Ceci dit, la misanthropie étant un terme légèrement trop ancien, la Halde pourrait préconiser, plutôt que de lister une à une toutes les discriminations possibles, la création en droit d’une humanophobie, laquelle permettrait aux ordinaires associations de personnes délirantes et cupides, d’attaquer en justice tout ce qui ne s’exprime pas, à propos de quoi ou qui que ce soit, en termes positifs et élogieux, voire carrément dithyrambiques.

La démocratie athénienne, sous Cléon, n’était pas parvenue à condamner à mort, pour haute trahison, ce fauteur de troubles d’Aristophane, qui, dans sa première farce hélas perdue, s’était permis de traîner dans rien moins que la merde, et sous les encouragements du public, ce même Cléon. De tels manquements à la justice, quoique la mort chez nous ne puisse plus judiciairement être que sociale, devraient être rapidement empêchés par la liquidation totale de l’Histoire et la condamnation de chacune de ses actuelles réminiscences intempestives.

Et le monde sera enfin tout rien que du positif pur.

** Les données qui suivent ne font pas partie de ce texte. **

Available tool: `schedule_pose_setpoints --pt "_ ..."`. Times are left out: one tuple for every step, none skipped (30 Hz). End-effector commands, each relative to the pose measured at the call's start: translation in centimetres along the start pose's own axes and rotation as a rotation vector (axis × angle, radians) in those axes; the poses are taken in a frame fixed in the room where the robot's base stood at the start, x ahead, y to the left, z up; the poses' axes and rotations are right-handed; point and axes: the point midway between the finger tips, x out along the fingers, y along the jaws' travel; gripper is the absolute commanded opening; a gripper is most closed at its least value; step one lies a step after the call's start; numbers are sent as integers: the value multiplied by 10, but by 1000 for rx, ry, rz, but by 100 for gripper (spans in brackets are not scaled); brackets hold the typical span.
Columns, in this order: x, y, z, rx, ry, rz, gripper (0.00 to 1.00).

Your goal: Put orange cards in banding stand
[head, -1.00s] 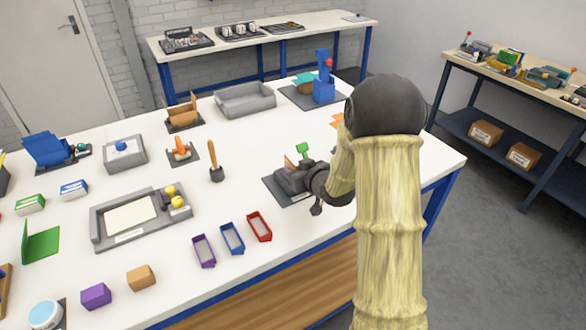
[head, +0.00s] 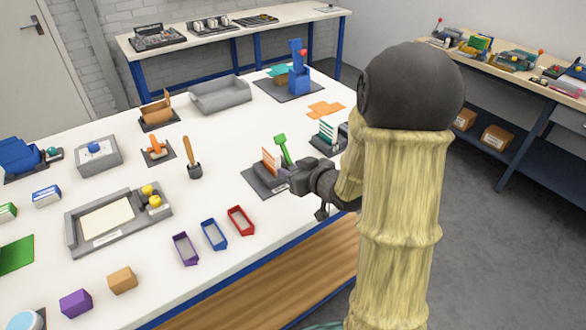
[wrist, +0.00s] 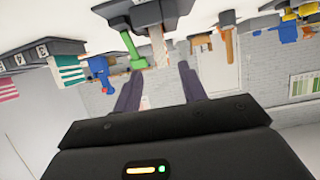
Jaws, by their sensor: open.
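A grey stand (head: 258,184) on the front right of the white table holds an upright orange-and-white striped stack (head: 270,160), apparently cards. A green handle (head: 281,148) rises beside the stack. Flat orange pieces (head: 325,109) lie on the table further back; I cannot tell whether they are cards too. My gripper (head: 289,174) is at the right side of the grey stand, low over the table. In the tilted wrist view my gripper (wrist: 160,78) has its fingers apart with nothing between them. The striped stack (wrist: 157,48) and green handle (wrist: 131,50) show beyond the fingertips. No label names the banding stand.
A blue press (head: 298,72) stands at the back. Red (head: 240,220), blue and purple trays lie to the left near the front edge. A wooden-handled tool (head: 193,160) stands left of the stand.

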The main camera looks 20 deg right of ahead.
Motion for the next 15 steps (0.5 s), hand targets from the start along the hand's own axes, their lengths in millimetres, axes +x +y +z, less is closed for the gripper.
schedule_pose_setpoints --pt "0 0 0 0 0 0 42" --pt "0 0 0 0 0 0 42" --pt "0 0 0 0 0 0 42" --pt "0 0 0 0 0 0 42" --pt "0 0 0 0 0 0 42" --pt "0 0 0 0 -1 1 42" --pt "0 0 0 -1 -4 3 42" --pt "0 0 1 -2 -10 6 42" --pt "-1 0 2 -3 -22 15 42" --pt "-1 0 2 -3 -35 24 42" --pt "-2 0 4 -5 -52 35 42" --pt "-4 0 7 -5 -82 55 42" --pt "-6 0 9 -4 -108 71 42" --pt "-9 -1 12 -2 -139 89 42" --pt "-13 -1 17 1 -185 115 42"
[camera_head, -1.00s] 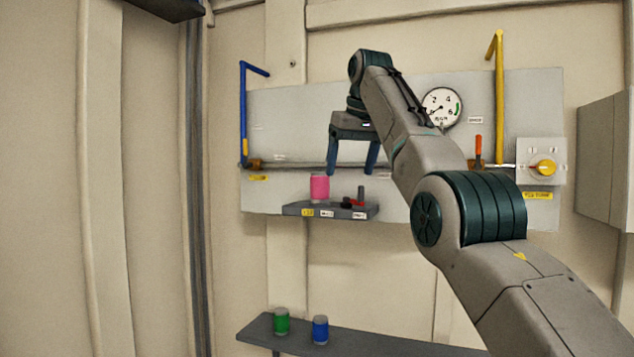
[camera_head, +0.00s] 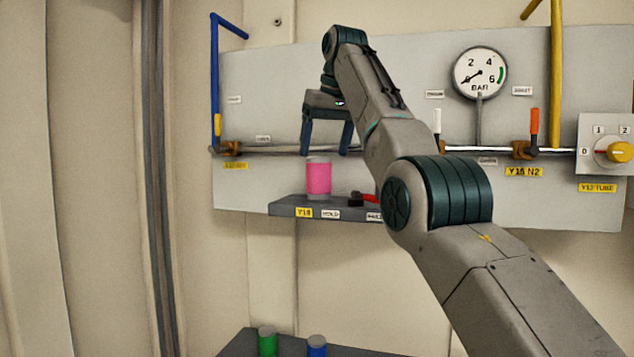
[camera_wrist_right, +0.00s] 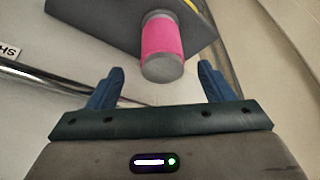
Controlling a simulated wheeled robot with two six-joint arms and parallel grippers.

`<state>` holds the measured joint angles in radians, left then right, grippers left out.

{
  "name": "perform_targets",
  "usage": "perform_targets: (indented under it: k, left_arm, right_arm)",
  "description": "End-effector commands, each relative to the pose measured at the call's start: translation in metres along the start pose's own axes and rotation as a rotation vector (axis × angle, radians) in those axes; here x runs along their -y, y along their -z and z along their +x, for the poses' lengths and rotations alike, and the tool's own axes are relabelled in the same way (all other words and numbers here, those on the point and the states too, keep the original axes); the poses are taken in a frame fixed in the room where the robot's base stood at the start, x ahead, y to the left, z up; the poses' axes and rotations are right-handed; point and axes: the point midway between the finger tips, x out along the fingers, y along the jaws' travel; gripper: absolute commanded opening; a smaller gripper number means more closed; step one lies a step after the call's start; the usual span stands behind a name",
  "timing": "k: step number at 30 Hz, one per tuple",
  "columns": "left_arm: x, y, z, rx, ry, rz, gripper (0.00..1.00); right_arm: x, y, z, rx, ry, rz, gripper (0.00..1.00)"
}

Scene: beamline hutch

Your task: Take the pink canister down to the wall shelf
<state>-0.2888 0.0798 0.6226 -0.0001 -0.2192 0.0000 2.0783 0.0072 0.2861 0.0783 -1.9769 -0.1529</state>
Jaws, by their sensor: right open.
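The pink canister (camera_head: 318,177) stands upright on a small grey ledge (camera_head: 289,209) on the wall panel. My right gripper (camera_head: 327,148) is open and empty, fingers pointing down just above the canister. In the right wrist view, the canister (camera_wrist_right: 162,42) lies beyond and between the two spread fingertips (camera_wrist_right: 161,72), with its grey end facing me and no finger touching it. The dark wall shelf (camera_head: 238,346) is low in the head view, cut off by the bottom edge. My left gripper is not seen.
A green canister (camera_head: 267,341) and a blue canister (camera_head: 316,347) stand on the lower shelf. A red-handled item (camera_head: 369,198) lies on the ledge right of the pink canister. A pipe (camera_head: 270,150) runs behind the gripper, and a gauge (camera_head: 480,73) is to the right.

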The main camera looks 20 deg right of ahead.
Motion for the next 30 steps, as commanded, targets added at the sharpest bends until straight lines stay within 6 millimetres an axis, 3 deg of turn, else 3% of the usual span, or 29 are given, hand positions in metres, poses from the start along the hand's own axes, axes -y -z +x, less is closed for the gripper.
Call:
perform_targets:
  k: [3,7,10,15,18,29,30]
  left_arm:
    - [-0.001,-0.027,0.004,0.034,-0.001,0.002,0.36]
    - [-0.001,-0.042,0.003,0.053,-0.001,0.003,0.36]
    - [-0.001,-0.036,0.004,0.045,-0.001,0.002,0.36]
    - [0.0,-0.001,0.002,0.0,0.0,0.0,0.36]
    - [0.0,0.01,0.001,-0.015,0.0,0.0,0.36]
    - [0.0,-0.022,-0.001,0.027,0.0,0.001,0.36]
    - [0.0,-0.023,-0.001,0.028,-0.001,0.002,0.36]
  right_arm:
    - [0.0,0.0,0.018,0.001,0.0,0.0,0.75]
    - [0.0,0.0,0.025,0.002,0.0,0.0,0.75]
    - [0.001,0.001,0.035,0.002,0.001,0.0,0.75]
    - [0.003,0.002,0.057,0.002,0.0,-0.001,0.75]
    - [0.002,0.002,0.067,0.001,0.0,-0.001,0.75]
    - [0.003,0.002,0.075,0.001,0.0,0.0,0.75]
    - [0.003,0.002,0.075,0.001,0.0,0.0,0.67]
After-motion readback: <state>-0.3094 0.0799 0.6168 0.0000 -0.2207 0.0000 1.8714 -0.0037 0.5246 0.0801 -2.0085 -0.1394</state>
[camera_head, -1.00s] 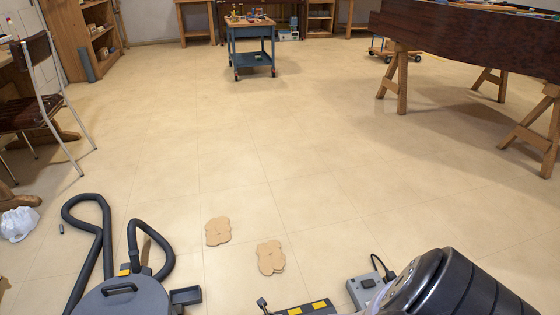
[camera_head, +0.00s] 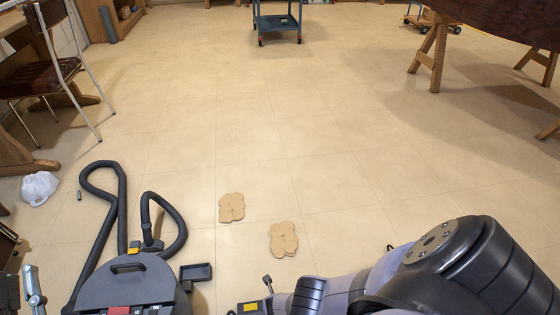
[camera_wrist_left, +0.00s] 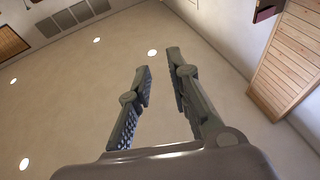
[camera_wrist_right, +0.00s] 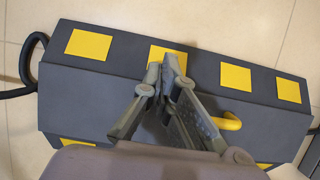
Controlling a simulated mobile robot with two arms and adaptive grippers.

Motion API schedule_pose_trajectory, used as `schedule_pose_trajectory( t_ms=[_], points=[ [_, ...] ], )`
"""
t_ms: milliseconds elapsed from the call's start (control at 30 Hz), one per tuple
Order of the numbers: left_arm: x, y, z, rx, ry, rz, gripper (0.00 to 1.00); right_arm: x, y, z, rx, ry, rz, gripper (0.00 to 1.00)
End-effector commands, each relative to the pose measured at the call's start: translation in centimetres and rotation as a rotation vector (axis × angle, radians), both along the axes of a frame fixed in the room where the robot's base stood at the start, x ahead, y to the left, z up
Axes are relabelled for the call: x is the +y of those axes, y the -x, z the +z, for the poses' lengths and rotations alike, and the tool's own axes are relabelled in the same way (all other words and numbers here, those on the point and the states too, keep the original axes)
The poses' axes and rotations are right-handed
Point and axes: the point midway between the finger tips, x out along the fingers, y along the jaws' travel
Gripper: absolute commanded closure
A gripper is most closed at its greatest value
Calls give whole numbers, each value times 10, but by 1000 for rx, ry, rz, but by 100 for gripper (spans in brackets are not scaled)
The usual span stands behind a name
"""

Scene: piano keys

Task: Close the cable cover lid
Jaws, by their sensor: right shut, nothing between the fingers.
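The dark grey cable cover (camera_wrist_right: 200,78) with yellow squares lies on the floor in the right wrist view. A yellow curved piece (camera_wrist_right: 229,122) shows on it, partly behind my fingers. I cannot tell how far the lid stands open. My right gripper (camera_wrist_right: 162,66) is shut and empty, in front of the cover; contact cannot be told. In the head view only an end of the cover (camera_head: 250,308) shows at the bottom edge; my right arm hides much of that area. My left gripper (camera_wrist_left: 158,60) is open and empty, pointing toward the ceiling.
A vacuum cleaner (camera_head: 128,286) with a black hose stands at the lower left. Two cork-coloured pieces (camera_head: 231,207) (camera_head: 284,239) lie on the floor. The middle floor is clear.

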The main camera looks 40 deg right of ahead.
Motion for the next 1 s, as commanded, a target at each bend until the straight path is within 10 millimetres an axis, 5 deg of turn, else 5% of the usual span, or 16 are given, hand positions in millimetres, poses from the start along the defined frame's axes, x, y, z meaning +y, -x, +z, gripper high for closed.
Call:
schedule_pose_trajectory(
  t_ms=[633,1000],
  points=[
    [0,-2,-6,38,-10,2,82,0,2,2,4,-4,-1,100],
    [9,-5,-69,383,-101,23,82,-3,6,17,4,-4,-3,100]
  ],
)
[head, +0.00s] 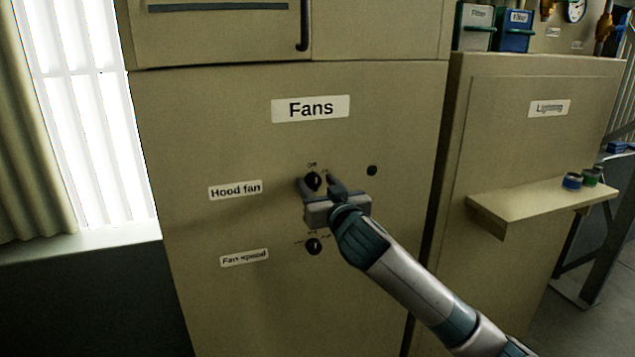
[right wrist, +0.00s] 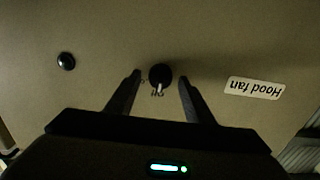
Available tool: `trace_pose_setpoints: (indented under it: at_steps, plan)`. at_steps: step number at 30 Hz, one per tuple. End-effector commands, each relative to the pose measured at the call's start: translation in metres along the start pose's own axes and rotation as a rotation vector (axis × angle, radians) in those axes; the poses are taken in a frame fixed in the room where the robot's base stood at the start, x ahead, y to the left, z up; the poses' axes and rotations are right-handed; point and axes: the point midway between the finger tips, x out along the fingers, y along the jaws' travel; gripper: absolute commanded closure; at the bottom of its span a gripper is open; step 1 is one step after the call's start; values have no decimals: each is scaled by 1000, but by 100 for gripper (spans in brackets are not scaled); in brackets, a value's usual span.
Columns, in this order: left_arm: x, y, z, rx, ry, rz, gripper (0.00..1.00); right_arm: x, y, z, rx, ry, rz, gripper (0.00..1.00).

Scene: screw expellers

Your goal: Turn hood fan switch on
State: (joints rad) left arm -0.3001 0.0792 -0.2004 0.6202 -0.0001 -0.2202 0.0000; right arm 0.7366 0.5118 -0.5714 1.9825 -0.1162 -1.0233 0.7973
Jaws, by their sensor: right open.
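The hood fan switch (head: 313,181) is a small black rotary knob on the beige Fans cabinet, level with the "Hood fan" label (head: 235,190). It also shows in the right wrist view (right wrist: 160,75), with a pale pointer mark on it. My right gripper (head: 322,186) is open, with one finger on each side of the knob; gaps show between knob and fingers in the right wrist view. I cannot tell whether the fingertips touch the panel. Small print by the knob reads "Off" above it. My left gripper is out of view.
A second black knob (head: 314,246) sits just below, beside the "Fan speed" label (head: 244,258). A small black round part (head: 372,170) is to the right of the switch. A shelf (head: 540,205) juts from the Lighting cabinet (head: 540,130) at the right.

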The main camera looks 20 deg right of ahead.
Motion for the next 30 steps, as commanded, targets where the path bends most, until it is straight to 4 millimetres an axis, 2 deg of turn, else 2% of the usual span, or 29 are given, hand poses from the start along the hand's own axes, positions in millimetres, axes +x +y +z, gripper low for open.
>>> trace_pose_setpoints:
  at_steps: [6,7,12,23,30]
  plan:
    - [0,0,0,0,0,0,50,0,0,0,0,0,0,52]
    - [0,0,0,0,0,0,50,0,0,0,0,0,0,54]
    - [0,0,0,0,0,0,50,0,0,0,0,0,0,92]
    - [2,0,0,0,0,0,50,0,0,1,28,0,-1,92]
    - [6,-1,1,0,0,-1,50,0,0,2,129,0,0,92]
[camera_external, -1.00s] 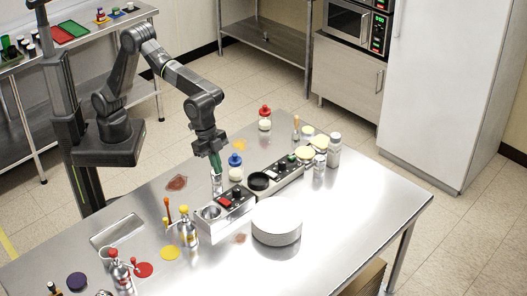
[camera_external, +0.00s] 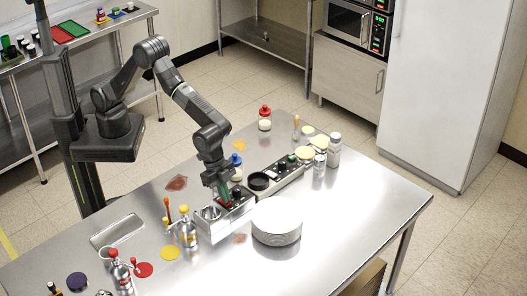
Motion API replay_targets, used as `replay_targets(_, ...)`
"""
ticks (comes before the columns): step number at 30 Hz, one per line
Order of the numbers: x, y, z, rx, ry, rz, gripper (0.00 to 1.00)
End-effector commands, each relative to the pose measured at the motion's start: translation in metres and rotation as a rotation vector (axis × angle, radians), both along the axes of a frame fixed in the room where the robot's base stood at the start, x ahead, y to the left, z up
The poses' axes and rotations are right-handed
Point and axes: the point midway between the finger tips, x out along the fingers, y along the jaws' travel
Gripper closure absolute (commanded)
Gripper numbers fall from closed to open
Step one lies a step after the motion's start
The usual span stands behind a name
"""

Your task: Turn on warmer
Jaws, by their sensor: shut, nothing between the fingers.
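The warmer (camera_external: 213,222) is a silver box with a round well and a black control panel with a red part, on the steel table. A second, similar unit (camera_external: 285,175) stands behind it to the right, with a black round top and a green-marked panel. My gripper (camera_external: 227,203) is shut and empty. Its fingertips are at the near warmer's control panel and cover part of it. I cannot tell whether they touch a switch, or whether the switch is on.
A stack of white plates (camera_external: 277,222) stands right of the warmer. Pump bottles (camera_external: 187,228) stand to its left. A blue-capped jar (camera_external: 236,166) is close behind my gripper. Shakers (camera_external: 334,150) stand at the right. The table's right front is clear.

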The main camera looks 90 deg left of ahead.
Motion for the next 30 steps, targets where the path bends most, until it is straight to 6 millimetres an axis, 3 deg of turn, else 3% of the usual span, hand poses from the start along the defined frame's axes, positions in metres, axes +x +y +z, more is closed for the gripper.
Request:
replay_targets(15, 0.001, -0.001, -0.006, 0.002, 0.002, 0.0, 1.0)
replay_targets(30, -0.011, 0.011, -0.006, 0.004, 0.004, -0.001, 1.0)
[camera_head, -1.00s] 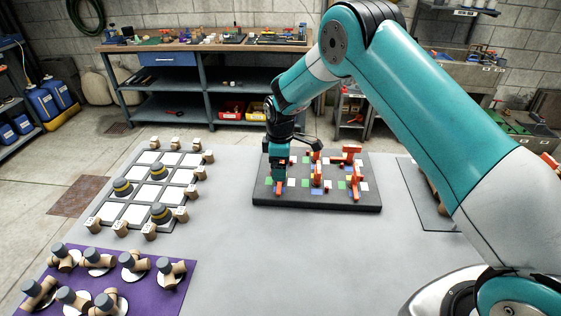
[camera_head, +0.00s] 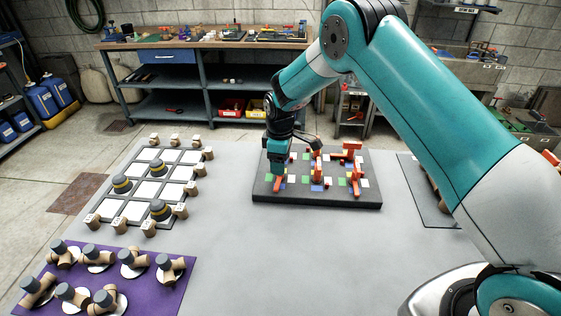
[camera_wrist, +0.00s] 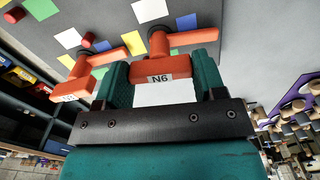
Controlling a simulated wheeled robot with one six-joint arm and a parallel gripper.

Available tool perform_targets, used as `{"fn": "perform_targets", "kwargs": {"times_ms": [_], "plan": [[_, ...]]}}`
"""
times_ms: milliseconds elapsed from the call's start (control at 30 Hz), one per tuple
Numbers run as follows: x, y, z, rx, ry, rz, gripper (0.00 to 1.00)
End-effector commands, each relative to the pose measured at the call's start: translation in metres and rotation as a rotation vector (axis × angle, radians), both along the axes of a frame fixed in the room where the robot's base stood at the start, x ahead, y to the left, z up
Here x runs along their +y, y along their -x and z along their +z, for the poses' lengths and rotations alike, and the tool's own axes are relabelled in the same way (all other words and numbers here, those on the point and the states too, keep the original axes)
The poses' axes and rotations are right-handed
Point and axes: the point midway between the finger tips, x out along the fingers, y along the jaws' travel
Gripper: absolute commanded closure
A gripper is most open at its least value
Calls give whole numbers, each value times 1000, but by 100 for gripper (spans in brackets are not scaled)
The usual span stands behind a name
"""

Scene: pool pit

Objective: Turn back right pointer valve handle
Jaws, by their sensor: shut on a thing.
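My gripper (camera_head: 277,170) is over the left end of the dark valve board. In the wrist view, its two teal fingers (camera_wrist: 162,76) stand on either side of an orange handle labelled N6 (camera_wrist: 175,66), shut on it. The handle's arm runs to a round orange hub on the board. In the head view, part of this handle (camera_head: 278,185) shows below the fingers; the rest is hidden. Another orange handle (camera_wrist: 78,88) with a partly readable label lies left of the gripper in the wrist view. I cannot tell which handle the task calls right.
The board (camera_head: 330,202) carries several orange handles, among them a middle one (camera_head: 318,172) and a right one (camera_head: 356,180), plus coloured squares. A white-square grid with knobs (camera_head: 150,193) and a purple mat (camera_head: 180,277) lie left.

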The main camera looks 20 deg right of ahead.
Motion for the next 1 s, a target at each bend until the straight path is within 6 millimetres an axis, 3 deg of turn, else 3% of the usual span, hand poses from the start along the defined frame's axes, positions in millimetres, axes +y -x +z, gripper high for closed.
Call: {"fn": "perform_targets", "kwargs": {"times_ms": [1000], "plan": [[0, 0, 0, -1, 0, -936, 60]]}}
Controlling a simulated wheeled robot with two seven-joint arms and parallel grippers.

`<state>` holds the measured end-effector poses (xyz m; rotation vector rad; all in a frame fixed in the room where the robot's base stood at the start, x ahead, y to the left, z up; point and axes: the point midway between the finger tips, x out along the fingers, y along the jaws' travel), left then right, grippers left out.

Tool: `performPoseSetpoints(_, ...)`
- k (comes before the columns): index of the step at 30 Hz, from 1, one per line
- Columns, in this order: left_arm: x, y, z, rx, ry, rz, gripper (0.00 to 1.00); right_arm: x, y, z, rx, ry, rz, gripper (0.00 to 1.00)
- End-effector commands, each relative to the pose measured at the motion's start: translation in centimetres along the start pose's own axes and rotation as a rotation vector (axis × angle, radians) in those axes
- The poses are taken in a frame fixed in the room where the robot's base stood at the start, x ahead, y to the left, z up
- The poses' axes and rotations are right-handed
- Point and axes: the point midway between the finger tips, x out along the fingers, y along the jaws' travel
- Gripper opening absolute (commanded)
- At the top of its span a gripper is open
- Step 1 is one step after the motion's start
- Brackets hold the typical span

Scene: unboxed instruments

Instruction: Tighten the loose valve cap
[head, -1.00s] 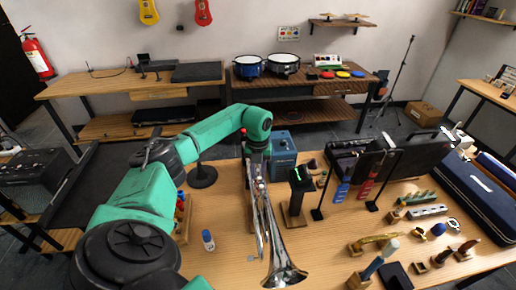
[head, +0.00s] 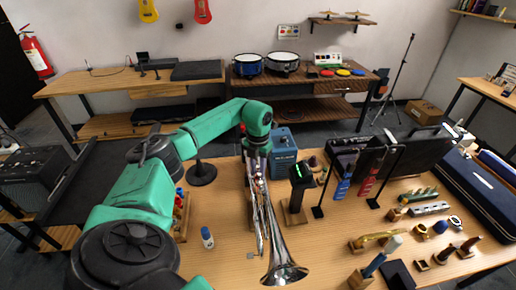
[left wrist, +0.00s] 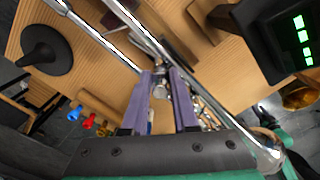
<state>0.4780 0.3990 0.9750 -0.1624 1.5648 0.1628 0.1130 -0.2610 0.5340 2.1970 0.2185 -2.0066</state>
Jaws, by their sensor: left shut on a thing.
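A silver trumpet (head: 274,240) is held above the wooden table, its bell toward the front edge. My left gripper (head: 258,168) is at the trumpet's far end, over the valve section. In the left wrist view, the purple fingers of my left gripper (left wrist: 160,90) are shut on a small silver valve cap (left wrist: 160,80), partly hidden between them. Silver tubing (left wrist: 120,38) runs past the fingertips. Whether the cap is seated fully cannot be told. My right gripper is not in view.
A black device with a green display (head: 299,185) stands close right of the trumpet. A blue box (head: 283,155) is behind it. A small bottle (head: 207,238) and a black round stand (head: 202,174) are to the left. Bare table lies left of the bell.

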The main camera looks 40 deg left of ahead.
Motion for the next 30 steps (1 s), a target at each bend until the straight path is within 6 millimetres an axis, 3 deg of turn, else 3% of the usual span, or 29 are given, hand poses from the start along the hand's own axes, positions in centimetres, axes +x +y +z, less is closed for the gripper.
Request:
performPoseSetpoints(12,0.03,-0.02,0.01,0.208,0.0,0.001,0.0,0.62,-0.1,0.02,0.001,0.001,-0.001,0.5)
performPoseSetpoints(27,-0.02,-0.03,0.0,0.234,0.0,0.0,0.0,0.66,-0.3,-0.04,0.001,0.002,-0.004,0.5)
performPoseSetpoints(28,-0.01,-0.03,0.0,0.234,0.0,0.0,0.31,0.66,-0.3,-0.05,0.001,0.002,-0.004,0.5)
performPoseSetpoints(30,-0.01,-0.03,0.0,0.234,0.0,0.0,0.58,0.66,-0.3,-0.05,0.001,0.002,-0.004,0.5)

S’il reste quelqu’un pour savoir écrire dans… – je ne sais pas, moi… – trente ans, lorsque notre vieille civilisation critique (critique étant l’adjectif, comme chacun sait, du mot crise) sera tout à fait effondrée, on pourra peut-être lire, dans quelque manuel d’histoire réservé à l’élite : « L’armée de libération de nos ancêtres fut honteusement repoussée au nord de Poitiers,  le 1 ramadan de l’an 114 de l’Hégire (1), par l’infidèle intégriste Charles Martel, retardant ainsi de treize siècles la libération de l’Europe de ces ténèbres obscurantistes où la tyrannie chrétienne puis laïque l’avait ignoblement maintenue. »  

Et ce ne sera pas, alors, de l’humour ; la Halde, décédée depuis, l’aura fait interdire de longtemps.

 

(1) 25 octobre 732 A.D.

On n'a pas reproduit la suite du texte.